Field in the emitted JSON document that holds the Elasticsearch _id.

attachmentStrategy

no default

How attached/embedded documents are indexed. One of:

* SEPARATE_DOCUMENTS — each attachment becomes its own top-level document. * PARENT_CHILD — attachments are nested under the parent in a parent/child relation.

updateStrategy

no default

How existing documents are handled. One of:

* OVERWRITE — replaces an existing document at _id. * UPSERT — merges into an existing document.

commitWithin

no default

Kept for API parity with the OpenSearch emitter. ES does not consume this value.

embeddedFileFieldName

no default

Name of the field used to hold embedded-file content (used by PARENT_CHILD).

apiKey

optional

Base64-encoded id:api_key. See Authentication.

httpClientConfig

optional

See Shared HTTP Client Settings.

Elasticsearch Reporter (es-pipes-reporter)

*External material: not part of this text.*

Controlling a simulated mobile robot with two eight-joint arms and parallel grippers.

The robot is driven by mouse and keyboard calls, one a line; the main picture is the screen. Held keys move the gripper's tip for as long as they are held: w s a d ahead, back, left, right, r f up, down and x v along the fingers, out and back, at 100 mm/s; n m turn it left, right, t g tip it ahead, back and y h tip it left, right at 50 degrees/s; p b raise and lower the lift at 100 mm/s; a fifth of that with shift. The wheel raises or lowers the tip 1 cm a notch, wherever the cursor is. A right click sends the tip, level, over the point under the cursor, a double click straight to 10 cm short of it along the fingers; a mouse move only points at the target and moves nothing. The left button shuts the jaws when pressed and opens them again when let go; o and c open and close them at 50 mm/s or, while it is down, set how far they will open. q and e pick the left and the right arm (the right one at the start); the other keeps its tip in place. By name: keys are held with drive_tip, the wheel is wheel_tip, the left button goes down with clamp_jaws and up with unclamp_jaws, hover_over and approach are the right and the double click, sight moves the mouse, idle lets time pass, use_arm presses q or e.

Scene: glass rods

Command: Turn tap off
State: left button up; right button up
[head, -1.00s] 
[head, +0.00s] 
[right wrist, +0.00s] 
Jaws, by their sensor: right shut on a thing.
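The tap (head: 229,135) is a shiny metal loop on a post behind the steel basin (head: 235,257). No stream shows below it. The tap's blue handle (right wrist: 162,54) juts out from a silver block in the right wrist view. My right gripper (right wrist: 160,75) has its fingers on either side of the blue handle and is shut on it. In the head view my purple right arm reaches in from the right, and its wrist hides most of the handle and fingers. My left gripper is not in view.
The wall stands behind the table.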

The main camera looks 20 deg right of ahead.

Writes per-document processing status records to an Elasticsearch index. Useful for building dashboards over pipeline activity.

{
  "pipes-reporters": {
    "es-pipes-reporter": {
      "esUrl": "https://es.example.com:9200/tika-status",
      "includes": ["PARSE_SUCCESS", "PARSE_EXCEPTION", "OOM", "TIMEOUT"],
      "keyPrefix": "tika_",
      "includeRouting": true,
      "apiKey": "REDACTED_BASE64_ID_AND_KEY",
      "httpClientConfig": {
        "connectionTimeoutMillis": 10000,
        "socketTimeoutMillis": 60000
      }
    }
  }
}

pipes-reporters accepts multiple reporters keyed by type name — see Pipes Reporters for how multiple reporters compose.

Configuration

Field Default Description

esUrl

required

Full URL of the status index, e.g., https://es.example.com:9200/tika-status.

includes

optional

Set of RESULT_STATUS names to include (e.g., PARSE_SUCCESS, PARSE_EXCEPTION). If unset, all are reported.

excludes

optional

Set of RESULT_STATUS names to skip. Applied after includes.

keyPrefix

optional

Prefix prepended to status field names in the emitted documents.

includeRouting

false

If true, include ES routing info in each status record.

apiKey

optional

Base64-encoded id:api_key. See Authentication.

httpClientConfig

optional

See Shared HTTP Client Settings.

Complete Pipeline Example

The example below combines a filesystem iterator/fetcher with the Elasticsearch emitter and reporter — a common pattern for ingesting a directory of documents into ES.

{
  "content-handler-factory": {
    "basic-content-handler-factory": {
      "type": "TEXT",
      "writeLimit": -1,
      "throwOnWriteLimitReached": true
    }
  },
  "fetchers": {
    "fsf": {
      "file-system-fetcher": {
        "basePath": "/data/input",
        "extractFileSystemMetadata": false
      }
    }
  },
  "emitters": {
    "ese": {
      "es-emitter": {
        "esUrl": "https://es.example.com:9200/tika-docs",
        "idField": "doc_id",
        "attachmentStrategy": "PARENT_CHILD",
        "updateStrategy": "OVERWRITE",
        "commitWithin": 1000,
        "embeddedFileFieldName": "embedded",
        "apiKey": "REDACTED_BASE64_ID_AND_KEY",
        "httpClientConfig": {
          "connectionTimeoutMillis": 10000,
          "socketTimeoutMillis": 60000
        }
      }
    }
  },
  "pipes-iterator": {
    "file-system-pipes-iterator": {
      "basePath": "/data/input",
      "countTotal": true,
      "fetcherId": "fsf",
      "emitterId": "ese"
    }
  },
  "pipes-reporters": {
    "es-pipes-reporter": {
      "esUrl": "https://es.example.com:9200/tika-status",
      "includes": ["PARSE_SUCCESS", "PARSE_EXCEPTION", "OOM", "TIMEOUT"],
      "keyPrefix": "tika_",
      "includeRouting": true,
      "apiKey": "REDACTED_BASE64_ID_AND_KEY",
      "httpClientConfig": {
        "connectionTimeoutMillis": 10000,
        "socketTimeoutMillis": 60000
      }
    }
  },
  "pipes": {
    "parseMode": "RMETA",
    "onParseException": "EMIT",
    "numClients": 4
  }
}

Notes

  • The ES plugin’s HTTP client is REST-based; it does not depend on the Elasticsearch transport client.

  • For OpenSearch deployments, use the parallel OpenSearch plugin instead — the field names differ (openSearchUrl vs. esUrl).

  • Don’t check real credentials into source control — the apiKey and password values in the examples above are placeholders.